**What to produce**
Everything from the line containing "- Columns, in" to the line containing "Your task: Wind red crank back", both lines included, must be copied exactly; nothing else should be.
** begin Data shown **
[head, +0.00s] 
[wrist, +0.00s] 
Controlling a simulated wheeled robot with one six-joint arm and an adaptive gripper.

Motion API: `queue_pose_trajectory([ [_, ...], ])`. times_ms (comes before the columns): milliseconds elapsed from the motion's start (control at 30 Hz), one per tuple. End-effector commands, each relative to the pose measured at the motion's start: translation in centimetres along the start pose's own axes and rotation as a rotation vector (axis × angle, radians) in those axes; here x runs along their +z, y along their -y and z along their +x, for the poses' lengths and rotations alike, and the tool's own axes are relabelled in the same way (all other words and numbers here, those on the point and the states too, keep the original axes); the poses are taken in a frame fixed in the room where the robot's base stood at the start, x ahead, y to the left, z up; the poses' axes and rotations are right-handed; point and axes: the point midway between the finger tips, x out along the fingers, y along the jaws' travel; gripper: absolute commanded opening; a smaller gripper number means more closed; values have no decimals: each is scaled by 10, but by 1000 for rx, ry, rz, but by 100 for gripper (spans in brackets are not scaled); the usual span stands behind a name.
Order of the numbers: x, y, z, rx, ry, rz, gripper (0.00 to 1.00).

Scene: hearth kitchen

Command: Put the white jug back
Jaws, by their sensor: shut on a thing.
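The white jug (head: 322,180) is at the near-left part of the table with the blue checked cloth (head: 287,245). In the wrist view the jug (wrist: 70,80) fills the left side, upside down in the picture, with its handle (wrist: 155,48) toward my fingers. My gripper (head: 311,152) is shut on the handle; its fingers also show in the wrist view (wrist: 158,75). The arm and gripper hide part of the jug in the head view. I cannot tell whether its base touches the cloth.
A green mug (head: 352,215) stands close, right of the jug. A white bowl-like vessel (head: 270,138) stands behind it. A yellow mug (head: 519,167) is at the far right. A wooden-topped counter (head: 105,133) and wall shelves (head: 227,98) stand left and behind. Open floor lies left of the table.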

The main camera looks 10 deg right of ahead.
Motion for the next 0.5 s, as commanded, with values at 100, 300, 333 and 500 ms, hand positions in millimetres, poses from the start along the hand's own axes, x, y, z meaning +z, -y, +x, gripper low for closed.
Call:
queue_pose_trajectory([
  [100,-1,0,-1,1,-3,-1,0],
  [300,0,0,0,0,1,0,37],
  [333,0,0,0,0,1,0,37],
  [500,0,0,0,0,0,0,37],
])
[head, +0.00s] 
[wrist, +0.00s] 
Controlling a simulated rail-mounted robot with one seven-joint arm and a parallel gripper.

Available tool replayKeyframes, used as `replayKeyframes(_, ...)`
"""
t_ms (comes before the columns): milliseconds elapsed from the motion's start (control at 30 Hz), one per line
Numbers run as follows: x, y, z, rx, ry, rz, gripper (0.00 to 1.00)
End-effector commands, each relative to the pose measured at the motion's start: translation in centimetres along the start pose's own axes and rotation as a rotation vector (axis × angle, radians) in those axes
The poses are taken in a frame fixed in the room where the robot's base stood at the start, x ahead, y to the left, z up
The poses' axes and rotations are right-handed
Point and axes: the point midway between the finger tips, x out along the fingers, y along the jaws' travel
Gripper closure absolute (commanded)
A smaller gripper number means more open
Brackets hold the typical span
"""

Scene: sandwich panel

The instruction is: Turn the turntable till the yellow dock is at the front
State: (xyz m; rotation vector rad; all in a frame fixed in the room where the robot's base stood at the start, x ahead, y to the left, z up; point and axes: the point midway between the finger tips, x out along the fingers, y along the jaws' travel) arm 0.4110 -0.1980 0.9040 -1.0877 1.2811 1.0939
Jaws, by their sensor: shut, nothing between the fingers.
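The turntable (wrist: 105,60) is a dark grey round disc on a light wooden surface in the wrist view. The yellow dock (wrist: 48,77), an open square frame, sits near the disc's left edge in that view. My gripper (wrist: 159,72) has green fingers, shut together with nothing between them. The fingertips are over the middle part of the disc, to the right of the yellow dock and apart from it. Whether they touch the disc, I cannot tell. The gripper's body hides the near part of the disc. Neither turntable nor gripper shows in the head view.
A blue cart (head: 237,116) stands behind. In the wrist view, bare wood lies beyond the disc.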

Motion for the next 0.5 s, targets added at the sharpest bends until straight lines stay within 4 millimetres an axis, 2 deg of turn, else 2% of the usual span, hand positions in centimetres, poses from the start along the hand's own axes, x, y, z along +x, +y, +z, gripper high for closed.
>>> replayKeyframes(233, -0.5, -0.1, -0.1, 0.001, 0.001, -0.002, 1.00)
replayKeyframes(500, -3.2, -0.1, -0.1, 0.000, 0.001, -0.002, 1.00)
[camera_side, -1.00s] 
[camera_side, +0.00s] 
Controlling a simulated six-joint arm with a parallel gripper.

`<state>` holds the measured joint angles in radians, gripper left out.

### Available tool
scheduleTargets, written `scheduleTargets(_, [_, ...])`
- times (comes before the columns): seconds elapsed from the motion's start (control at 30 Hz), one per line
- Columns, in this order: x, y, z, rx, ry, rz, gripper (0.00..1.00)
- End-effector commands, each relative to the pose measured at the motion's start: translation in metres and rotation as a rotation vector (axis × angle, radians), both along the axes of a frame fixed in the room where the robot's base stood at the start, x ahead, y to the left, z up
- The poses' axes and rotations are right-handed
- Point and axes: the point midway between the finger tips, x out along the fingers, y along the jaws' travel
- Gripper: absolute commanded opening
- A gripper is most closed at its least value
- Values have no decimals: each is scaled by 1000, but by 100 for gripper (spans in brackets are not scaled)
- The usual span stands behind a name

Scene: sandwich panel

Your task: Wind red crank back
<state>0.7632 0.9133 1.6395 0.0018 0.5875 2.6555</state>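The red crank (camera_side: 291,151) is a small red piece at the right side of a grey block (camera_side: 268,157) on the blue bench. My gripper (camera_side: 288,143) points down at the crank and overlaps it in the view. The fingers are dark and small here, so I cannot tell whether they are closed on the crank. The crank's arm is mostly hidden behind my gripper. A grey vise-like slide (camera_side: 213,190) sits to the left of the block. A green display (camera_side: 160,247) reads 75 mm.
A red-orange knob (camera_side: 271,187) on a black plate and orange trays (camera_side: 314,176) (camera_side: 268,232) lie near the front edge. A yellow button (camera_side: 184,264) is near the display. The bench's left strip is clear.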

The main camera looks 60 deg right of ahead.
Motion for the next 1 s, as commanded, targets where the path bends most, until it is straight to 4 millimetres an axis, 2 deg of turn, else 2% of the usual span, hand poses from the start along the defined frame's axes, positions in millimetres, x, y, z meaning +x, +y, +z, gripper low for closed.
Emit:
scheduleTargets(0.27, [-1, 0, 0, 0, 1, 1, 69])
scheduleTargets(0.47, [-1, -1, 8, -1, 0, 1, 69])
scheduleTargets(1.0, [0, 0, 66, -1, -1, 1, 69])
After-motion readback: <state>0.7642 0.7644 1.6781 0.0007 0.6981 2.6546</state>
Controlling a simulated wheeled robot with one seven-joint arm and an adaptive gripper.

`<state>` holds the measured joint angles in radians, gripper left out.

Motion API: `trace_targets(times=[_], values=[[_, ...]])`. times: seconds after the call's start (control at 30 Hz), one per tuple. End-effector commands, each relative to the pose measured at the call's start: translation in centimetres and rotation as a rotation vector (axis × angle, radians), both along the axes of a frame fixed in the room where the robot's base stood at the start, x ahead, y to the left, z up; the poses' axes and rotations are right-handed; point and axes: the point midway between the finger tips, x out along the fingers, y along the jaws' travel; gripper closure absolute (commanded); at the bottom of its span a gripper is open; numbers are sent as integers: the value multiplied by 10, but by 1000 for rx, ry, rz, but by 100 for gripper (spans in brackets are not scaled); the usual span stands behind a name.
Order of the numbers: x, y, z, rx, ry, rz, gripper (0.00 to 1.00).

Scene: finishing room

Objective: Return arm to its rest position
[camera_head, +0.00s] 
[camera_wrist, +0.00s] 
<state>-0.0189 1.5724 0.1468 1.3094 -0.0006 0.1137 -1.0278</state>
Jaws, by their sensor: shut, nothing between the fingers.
** end Data shown **
** begin Data shown **
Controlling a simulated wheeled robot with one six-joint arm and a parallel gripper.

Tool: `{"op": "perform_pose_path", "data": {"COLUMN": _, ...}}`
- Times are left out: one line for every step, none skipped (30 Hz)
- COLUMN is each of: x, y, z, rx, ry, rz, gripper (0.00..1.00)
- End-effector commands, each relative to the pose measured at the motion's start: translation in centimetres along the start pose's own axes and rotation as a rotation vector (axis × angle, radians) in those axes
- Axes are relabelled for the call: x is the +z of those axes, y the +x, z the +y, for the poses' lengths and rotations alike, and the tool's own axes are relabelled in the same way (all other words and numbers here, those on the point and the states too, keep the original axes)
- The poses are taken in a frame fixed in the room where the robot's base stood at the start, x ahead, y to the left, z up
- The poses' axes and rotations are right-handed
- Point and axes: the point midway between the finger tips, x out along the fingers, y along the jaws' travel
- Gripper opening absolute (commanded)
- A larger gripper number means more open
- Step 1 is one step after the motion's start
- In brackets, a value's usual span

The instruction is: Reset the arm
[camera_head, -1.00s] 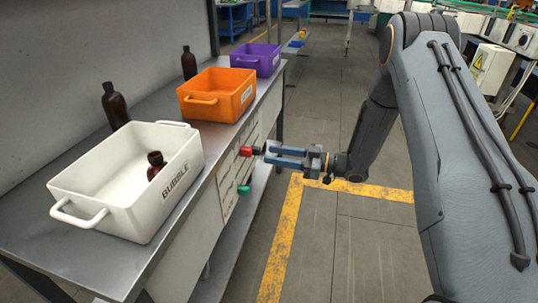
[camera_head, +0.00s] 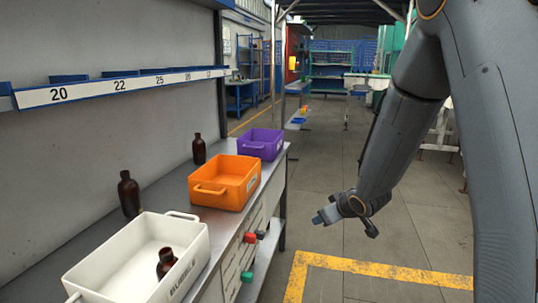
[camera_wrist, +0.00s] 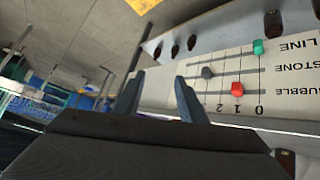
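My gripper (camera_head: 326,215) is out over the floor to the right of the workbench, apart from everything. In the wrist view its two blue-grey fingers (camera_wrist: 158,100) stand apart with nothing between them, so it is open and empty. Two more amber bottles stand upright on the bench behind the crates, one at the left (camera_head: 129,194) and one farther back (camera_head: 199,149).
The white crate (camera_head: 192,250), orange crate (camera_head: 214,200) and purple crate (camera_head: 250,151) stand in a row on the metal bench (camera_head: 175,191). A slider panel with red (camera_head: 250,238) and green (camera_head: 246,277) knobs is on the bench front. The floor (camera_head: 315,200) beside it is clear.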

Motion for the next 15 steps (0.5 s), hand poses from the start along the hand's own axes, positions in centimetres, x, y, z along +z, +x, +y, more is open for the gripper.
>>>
** end Data shown **
** begin Data shown **
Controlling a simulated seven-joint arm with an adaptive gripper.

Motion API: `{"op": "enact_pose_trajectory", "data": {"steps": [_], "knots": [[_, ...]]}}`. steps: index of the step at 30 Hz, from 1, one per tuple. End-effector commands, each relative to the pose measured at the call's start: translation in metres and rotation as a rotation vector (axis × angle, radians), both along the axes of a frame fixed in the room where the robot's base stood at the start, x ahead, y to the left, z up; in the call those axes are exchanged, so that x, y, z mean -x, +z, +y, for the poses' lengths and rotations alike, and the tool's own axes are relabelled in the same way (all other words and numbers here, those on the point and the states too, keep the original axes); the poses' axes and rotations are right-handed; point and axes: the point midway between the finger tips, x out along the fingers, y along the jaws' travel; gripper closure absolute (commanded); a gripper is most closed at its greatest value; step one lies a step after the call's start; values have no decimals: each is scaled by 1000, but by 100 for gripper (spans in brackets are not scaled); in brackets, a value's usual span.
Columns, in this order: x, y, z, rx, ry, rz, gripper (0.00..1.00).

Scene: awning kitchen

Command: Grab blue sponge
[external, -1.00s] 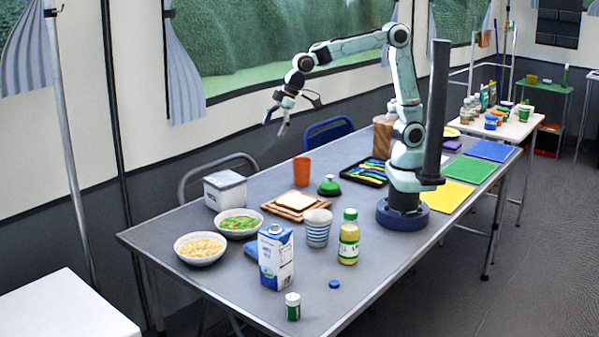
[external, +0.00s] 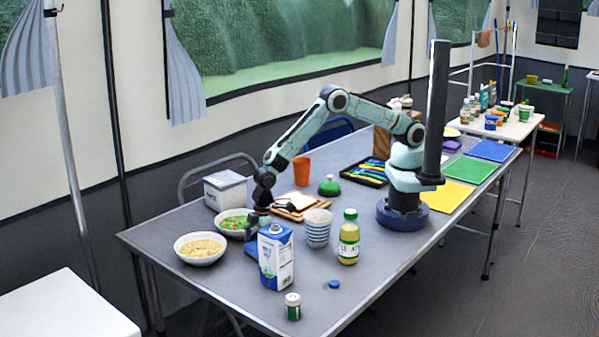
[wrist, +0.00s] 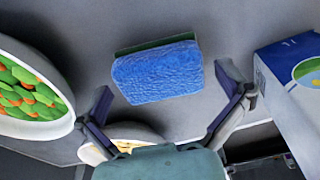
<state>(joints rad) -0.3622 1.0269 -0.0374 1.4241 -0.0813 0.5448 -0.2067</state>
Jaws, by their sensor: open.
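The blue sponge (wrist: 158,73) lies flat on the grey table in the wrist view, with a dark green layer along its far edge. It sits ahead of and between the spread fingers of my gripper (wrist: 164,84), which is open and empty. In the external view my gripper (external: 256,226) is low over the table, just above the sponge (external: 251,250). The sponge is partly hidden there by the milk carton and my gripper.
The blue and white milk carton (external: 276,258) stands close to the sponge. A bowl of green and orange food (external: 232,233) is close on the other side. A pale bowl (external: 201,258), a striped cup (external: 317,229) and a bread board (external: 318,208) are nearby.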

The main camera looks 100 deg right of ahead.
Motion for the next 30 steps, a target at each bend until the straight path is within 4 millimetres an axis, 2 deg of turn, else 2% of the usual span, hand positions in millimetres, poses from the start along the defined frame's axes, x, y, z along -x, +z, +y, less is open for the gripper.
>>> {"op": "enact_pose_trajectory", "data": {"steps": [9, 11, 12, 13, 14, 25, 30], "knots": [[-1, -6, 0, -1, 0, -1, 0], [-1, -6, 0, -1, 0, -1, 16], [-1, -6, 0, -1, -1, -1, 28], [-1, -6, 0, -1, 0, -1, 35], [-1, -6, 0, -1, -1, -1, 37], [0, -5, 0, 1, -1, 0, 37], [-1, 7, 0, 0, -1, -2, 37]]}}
** end Data shown **
**Output for this task**
- Columns, in this order: x, y, z, rx, ry, rz, gripper (0.00..1.00)
- End-effector commands, each relative to the pose measured at the motion's start: translation in metres and rotation as a rotation vector (axis × angle, radians), both along the axes of a frame fixed in the room where the robot's base stood at the start, x ahead, y to the left, z up
- The poses' axes and rotations are right-handed
- Point and axes: the point midway between the finger tips, x out along the fingers, y along the jaws' travel
- Gripper: absolute commanded opening
- A gripper is most closed at its least value
- Values have no decimals: each is scaled by 1000, but by 100 for gripper (spans in brackets are not scaled)
- The usual span stands behind a name

Scene: sandwich panel

Your task: Wind red crank back

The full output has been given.